Dear St. Patrick,

Greetings, dear patron saint, from the west coast of the island you loved so well in your own way all those centuries ago.

Greetings and respect from the heart and soul of one man sprung from the many generations whose culture and spirituality you changed so dramatically when you returned here, with such Christian fervor and indeed, bravery, back in the year 432 AD as far as I know.

I send you greetings, respect and awe even across all the centuries and dimensions and frequencies which some would think prevent any real communication between us.  I do not believe that.

I believe that the Afterworld which you revealed to us through your teachings and mighty missionary work through the island effectively proves that somehow, somewhere, in a fashion beyond my mortal ken, you will be aware that I am sending this message to you.

Can we have a chat? Maybe it is not so much a man to man chat as a man to saint chat.  No matter about that at all.

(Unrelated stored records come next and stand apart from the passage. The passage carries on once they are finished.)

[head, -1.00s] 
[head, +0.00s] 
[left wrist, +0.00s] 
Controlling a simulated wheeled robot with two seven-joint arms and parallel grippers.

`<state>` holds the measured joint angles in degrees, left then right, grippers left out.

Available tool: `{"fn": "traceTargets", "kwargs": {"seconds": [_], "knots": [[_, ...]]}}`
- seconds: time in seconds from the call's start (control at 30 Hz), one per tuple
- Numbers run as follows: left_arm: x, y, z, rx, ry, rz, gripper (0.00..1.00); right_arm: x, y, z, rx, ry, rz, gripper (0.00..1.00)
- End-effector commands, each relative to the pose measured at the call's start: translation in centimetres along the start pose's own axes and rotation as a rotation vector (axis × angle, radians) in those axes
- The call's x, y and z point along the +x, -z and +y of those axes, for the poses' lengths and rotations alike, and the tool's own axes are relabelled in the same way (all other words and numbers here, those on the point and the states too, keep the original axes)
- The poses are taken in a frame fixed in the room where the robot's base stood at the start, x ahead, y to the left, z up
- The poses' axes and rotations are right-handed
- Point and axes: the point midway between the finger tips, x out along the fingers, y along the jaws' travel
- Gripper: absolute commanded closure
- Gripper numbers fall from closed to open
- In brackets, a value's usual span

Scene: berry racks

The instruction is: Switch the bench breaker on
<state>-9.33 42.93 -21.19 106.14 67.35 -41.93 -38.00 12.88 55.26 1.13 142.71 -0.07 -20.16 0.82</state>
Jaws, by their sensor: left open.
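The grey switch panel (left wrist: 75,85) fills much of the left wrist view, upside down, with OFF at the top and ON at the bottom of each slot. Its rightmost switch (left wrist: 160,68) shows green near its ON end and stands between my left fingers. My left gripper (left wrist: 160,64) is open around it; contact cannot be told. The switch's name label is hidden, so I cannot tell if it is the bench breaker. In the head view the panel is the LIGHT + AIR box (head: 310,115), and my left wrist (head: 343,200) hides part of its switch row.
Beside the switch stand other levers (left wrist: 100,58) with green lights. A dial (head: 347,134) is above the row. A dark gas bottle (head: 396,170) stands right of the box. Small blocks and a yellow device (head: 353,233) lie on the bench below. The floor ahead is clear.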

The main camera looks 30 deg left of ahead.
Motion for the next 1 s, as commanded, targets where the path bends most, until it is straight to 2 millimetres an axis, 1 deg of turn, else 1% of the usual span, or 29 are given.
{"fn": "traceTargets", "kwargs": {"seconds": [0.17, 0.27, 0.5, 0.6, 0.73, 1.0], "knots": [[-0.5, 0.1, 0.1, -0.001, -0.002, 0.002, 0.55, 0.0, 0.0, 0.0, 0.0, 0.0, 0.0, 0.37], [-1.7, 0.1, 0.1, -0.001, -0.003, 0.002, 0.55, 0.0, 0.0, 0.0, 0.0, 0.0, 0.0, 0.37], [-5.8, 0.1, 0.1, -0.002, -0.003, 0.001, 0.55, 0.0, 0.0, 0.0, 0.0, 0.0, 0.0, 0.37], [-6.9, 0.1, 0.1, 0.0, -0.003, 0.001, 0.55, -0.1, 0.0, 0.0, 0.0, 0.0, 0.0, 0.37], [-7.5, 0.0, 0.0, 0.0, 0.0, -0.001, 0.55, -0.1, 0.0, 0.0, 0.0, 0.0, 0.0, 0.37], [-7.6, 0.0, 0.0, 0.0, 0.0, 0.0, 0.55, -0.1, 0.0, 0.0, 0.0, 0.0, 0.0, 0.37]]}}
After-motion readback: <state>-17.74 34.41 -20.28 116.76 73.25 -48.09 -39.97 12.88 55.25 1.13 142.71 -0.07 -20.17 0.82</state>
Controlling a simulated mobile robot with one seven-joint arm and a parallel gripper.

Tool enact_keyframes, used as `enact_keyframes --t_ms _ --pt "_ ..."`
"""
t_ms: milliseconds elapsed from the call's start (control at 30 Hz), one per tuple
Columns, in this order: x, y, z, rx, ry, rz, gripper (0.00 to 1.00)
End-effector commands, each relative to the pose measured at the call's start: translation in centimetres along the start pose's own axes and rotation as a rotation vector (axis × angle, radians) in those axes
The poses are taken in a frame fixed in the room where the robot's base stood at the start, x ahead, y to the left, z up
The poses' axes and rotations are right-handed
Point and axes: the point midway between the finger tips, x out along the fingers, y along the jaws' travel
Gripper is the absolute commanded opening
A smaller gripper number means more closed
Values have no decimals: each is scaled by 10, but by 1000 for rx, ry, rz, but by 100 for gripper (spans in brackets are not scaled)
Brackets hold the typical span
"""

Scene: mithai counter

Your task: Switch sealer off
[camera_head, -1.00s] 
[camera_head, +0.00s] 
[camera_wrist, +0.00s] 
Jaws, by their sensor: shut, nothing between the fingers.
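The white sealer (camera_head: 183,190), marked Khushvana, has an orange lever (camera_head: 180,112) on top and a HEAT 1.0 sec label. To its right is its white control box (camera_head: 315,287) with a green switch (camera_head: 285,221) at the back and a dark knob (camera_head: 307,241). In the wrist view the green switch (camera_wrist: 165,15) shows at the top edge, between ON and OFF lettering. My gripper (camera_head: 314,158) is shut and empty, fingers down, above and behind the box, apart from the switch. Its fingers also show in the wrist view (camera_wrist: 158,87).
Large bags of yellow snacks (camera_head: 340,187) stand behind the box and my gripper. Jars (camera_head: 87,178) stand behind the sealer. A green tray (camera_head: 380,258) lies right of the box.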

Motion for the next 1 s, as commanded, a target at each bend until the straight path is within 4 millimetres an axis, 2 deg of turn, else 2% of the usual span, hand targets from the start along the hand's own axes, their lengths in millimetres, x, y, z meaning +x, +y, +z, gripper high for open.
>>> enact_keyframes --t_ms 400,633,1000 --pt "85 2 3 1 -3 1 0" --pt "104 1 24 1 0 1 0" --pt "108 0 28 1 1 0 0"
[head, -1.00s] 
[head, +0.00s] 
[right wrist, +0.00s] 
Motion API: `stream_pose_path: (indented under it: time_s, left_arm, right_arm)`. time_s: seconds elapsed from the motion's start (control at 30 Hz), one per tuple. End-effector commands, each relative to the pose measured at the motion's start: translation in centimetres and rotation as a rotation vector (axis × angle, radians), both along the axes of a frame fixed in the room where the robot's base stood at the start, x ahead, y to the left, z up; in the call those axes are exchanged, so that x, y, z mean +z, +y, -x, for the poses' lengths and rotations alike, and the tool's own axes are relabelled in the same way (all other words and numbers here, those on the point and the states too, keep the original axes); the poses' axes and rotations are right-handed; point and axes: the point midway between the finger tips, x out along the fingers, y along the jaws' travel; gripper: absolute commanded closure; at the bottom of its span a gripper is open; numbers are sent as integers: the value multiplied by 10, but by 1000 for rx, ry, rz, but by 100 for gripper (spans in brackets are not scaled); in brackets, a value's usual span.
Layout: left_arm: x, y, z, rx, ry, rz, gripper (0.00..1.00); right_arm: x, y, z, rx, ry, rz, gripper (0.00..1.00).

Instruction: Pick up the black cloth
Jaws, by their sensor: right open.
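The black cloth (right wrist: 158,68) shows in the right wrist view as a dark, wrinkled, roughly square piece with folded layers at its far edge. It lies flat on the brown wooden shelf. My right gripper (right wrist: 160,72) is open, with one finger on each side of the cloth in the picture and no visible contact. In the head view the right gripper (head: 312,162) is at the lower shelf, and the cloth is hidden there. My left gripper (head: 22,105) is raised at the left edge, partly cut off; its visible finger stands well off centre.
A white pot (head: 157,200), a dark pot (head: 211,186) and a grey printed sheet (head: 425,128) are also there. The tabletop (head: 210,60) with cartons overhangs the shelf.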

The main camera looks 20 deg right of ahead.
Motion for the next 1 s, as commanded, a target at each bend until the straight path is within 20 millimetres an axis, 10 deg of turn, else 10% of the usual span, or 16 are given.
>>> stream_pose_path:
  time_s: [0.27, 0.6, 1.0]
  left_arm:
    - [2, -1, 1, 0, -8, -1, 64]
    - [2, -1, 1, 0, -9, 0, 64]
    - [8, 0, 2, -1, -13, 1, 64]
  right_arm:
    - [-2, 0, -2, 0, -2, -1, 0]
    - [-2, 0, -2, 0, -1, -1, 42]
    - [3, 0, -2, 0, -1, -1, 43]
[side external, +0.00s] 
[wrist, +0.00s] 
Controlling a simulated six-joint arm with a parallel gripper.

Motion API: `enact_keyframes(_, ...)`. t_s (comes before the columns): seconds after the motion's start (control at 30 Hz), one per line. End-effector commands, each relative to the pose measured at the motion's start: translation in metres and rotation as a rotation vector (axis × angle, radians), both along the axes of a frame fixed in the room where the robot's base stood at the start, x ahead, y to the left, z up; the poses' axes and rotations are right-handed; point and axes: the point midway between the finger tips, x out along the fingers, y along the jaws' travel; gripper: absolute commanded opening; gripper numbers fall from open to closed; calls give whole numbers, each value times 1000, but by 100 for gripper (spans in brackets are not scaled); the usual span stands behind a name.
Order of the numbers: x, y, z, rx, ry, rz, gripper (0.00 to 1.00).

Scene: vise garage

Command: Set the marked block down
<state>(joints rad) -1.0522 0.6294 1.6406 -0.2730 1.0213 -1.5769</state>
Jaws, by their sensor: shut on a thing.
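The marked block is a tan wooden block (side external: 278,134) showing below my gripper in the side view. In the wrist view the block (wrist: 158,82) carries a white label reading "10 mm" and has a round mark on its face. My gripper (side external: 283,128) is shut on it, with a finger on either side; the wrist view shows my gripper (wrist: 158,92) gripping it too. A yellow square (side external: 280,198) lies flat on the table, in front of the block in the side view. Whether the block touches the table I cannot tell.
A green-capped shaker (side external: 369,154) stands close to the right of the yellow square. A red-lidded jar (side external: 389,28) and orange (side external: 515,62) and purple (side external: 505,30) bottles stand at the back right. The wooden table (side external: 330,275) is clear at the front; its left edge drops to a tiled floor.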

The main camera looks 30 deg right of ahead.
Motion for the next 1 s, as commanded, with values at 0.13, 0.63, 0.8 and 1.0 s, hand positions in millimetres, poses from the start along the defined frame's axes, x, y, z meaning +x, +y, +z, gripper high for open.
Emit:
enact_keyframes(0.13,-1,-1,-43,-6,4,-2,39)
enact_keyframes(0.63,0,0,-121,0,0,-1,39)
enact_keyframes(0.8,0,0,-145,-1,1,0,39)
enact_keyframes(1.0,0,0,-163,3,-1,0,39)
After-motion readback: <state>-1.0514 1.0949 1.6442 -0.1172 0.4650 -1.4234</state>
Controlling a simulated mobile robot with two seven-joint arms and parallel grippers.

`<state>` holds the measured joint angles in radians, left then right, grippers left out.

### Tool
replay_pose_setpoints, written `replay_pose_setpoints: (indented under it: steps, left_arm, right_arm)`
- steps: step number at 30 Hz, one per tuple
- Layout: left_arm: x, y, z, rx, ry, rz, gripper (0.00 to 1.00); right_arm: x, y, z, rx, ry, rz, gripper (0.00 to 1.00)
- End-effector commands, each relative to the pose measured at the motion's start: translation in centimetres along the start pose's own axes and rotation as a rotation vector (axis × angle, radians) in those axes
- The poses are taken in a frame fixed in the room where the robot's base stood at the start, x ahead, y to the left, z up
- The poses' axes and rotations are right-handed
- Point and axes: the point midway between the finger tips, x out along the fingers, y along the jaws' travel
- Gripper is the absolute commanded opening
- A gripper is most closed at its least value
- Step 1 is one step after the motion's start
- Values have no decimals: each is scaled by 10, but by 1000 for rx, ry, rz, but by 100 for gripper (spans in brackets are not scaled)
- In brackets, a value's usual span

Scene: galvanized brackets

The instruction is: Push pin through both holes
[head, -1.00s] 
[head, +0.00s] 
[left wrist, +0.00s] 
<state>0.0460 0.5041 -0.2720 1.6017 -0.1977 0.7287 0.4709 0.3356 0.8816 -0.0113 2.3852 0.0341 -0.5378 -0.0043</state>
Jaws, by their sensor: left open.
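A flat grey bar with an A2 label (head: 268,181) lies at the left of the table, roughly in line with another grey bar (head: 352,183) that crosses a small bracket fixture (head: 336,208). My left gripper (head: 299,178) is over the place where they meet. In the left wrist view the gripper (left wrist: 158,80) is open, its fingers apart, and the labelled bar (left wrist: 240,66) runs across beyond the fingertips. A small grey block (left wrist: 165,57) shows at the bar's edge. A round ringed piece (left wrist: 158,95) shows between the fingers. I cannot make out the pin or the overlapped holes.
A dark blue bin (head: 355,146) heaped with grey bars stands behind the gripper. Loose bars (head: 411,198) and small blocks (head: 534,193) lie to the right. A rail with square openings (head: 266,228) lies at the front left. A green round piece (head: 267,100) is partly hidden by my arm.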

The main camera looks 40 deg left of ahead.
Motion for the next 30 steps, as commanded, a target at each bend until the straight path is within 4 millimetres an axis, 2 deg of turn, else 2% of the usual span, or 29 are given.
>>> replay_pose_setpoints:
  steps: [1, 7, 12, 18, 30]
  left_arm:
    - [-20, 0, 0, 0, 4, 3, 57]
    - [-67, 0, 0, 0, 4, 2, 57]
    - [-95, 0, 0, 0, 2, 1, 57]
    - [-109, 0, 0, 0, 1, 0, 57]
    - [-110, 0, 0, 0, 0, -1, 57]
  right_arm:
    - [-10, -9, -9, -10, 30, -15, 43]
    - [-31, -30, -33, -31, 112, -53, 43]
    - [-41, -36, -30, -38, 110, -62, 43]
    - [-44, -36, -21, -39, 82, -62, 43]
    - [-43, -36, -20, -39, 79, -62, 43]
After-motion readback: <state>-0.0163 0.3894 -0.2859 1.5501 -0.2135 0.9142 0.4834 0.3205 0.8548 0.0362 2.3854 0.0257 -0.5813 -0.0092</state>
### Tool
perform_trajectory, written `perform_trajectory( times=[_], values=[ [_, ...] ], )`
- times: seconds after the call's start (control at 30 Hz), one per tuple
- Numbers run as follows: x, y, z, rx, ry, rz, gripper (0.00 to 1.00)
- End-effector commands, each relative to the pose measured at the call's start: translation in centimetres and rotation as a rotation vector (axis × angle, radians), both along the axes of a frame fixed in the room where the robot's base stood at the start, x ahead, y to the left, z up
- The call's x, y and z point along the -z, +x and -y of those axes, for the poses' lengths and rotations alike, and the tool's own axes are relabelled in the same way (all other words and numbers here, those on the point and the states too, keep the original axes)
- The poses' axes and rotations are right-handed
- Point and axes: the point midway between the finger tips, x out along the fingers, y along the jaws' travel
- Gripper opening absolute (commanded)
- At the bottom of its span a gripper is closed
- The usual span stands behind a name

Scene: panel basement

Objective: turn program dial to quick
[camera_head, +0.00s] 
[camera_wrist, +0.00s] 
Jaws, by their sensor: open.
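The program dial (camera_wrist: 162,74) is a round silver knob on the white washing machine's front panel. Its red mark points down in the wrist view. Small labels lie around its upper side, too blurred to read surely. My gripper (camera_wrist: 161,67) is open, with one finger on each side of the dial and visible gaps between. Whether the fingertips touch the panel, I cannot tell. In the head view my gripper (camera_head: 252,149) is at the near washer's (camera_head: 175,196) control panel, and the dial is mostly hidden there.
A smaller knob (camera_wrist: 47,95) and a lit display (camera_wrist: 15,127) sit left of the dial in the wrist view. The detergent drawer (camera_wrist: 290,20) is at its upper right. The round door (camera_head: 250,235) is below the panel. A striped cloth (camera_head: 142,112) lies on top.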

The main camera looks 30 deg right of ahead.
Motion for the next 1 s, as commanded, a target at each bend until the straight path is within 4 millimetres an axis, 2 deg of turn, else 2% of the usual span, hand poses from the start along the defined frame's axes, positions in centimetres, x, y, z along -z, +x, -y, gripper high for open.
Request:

There are things I want to convey to you from your island in 2014 after the harshest and stormiest winter I can ever remember.  I venture the opinion, dear St. Patrick, that if this winter had come along when you were a slave shepherd on Slieve Mish in your youth that you would not have survived to escape and return in glory.

You would have frozen to death behind some mountain rock, and our history would have been very different indeed because the pagan gods and druids would probably still be in control of us.  Sometimes I feel they still have considerable clout even today!

Forgive me, O my mighty patron saint, if I have some criticisms of you. Please forgive me for these.

You see, I totally forgive you, from the bottom of my heart, for being the first Englishman to come to Ireland, centuries before the Normans for example, to totally shatter our then existing way of life and create a new system of governance and belief.

I forgive you for that, and much of the Christianity you introduced to the wild pagan Irish was positive and progressive. Thank you for that.

What I cannot forgive, though, is that despite your great saintly powers, you chose to depart from us for Paradise in the middle of the miserable month of March.  

I have always associated you with the penitential and ascetic flank of Christianity.  This is proven by the harsh reality to this day of St. Patrick’s Purgatory of barefoot fasting and praying for three days above in Donegal, and the equally punishing and even dangerous annual pilgrimage up the dangerous mountain of Croagh Patrick in Co. Mayo.

You wished us to suffer for our faith, yes, but in my view the worst continuing penance imposed upon your children is the fact that your feast day falls on the 17th of March. There is no day in the entire year guaranteed to be so inclement and wicked and cold and wet and miserable as March 17.

That is a hard fact, dear patron saint, and I suspect you deliberately arranged it back in 461 AD when you left us behind for a better place up above. May the good Lord forgive you for that.

The wild joy with which we wish to celebrate St. Patrick’s Day all over the world, but especially here at home and in the U.S., is lacerated and drenched and shattered every year by predictably appalling weather conditions during the parades and festivals.

I personally know of many older folk and children who caught double pneumonia and fevers from being caught out in the weather on St. Patrick’s Day, and you know better than I that many of them did not survive.

The predictably harsh weather on your day has always adversely affected tourism to your country.  That is a cruel reality.

Many visitors never return again after having been drenched and chilled to the bone at our parades and festivals. No wonder we need more than a few jars of the hard stuff that evening in order to survive.

With your great powers, why did you not choose to go to Heaven in the middle of June or even in the first week of May? It would have made such a difference to your children.  That, with respect, is what you should have done.
 
There is some strange friction which I do not understand at all surrounding a gay participation in some of the American parades. I would argue, using the word gay in the sense in which it was always understood for the most of my life, that it is scarcely possible at all to be truly gay on any freezing 17th of March.

Somehow, O patron saint, I am fully aware that you do not celebrate the 17th of March up in Heaven either. That is not in your nature at all.

If there is the equivalent of a singing pub or inn in Paradise, and there has to be a few of them, you are not at the bar. I see you sitting on the flank of the coldest mountain in Heaven, quite alone and silent and somber, and shaking your hoary old head with regret every time one of your children on either side of the Atlantic celebrates the wearing of the green with even one drink too many by your austere standards.

Forgive me please, but understand too, if I drink a toast to you on your day.  And if I do not subject myself to any parade in the rain and sleet. I am not as hardy as you must have been away back then.